The grandnephew of an RNLI bowman who was awarded the charity’s bronze medal for gallantry for his part in the daring rescue of 12 people from a Greek freighter back in 1938, has made a visit from the UK to Galway this week to present the Aran Islands lifeboat crew with a precious gift.

John Harwood’s grand uncle Patrick Flaherty was the bowman of the Galway Bay (now Aran Islands RNLI) motor lifeboat which was called out on the night of the 16-17 August 1938. He was subsequently awarded in recognition of his meritorious conduct when together with four other men he courageously manned a small boat and rescued the crew of 12 of the steam trawler ‘Nogi’ which had run aground near Straw Island Lighthouse, Aran Isles, during a strong westerly-south westerly wind with a very heavy sea.

An online article describes how a boat from the Hatano with four men went to her rescue and at once got into difficulties. The lifeboat went first to the small boat, the rowlock of which caught in the fender of the lifeboat, and there was danger of a serious accident. The motor mechanic jumped aboard the boat and smashed the rowlock with a hatchet. The four men were rescued and their boat towed away. It was impossible for the lifeboat to get alongside the Nogi but five of her crew manned the small boat; it was lowered by a rope down to the Nogi and in two journeys rescued the 11 men on board her. A member of the Nogi's crew had been swept away in the trawler's boat when she struck. His boots were found on an island, but it was only after eight hours' search that the man was found dazed and exhausted. The whole rescue had taken over 14 hours.

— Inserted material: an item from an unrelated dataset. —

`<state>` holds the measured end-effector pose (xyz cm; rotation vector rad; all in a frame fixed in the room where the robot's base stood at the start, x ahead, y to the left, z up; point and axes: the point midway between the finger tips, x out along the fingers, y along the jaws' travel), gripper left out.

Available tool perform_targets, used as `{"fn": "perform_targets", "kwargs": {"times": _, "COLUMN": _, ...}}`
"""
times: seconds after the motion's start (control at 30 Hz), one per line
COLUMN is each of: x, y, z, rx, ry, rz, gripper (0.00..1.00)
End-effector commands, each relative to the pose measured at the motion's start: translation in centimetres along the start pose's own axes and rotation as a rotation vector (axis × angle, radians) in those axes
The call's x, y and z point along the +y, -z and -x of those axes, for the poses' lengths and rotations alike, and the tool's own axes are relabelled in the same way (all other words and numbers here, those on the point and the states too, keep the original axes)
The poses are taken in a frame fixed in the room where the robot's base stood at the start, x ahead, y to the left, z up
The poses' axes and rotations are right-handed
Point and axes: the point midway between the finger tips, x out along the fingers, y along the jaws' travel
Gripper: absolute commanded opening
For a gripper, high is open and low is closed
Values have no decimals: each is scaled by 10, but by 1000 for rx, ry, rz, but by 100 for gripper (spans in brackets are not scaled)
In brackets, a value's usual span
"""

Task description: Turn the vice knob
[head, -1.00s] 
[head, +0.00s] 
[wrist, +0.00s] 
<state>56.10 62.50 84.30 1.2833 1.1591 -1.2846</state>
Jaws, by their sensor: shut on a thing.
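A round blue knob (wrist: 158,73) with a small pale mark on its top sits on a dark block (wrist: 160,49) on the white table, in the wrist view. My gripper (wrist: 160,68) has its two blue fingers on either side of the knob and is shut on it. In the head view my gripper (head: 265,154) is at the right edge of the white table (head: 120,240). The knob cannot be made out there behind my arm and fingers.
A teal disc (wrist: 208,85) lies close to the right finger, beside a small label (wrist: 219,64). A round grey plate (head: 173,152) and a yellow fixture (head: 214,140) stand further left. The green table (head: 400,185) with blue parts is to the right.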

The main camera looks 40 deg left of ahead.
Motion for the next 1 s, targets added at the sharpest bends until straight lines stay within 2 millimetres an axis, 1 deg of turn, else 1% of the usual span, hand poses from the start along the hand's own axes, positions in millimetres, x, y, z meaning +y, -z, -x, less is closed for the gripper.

When John’s uncle Paddy who lived in the north west of England and worked most of his life as a miner, died in 1998, he left John his father’s citation for the bronze medal which is written on vellum.

Vellum RNLIHistoric Vellum returned to the Aran Islands

‘This always had pride of place in my uncle’s house,’ John explained, ‘and as a child he often told me the story about how his father and I think his older brother took part in the rescue. He also regaled me with tales of his life on Aran, particularly his connection with the sea. This influenced me in later life to love the sea and along with my wife I have had a 30 year passion for the sea as a diver and yachtsman.’

John’s visit to Galway yesterday evening (Wednesday 19 April) follows his decision to return the citation to Aran Islands RNLI.

‘As time marches on, I realise that there will be no one to appreciate the award when my wife and I are no longer here, so I think it is high time that the award is returned to the Aran Islands where it belongs. I believe that my uncle may still have family on the Islands. I think the award should lie with them or with the lifeboat station.’

John and his wife Mary met members of both Aran Islands and Galway RNLI in Rosaveal yesterday evening before John presented the citation on vellum to Aran Islands RNLI Coxswain John O’Donnell.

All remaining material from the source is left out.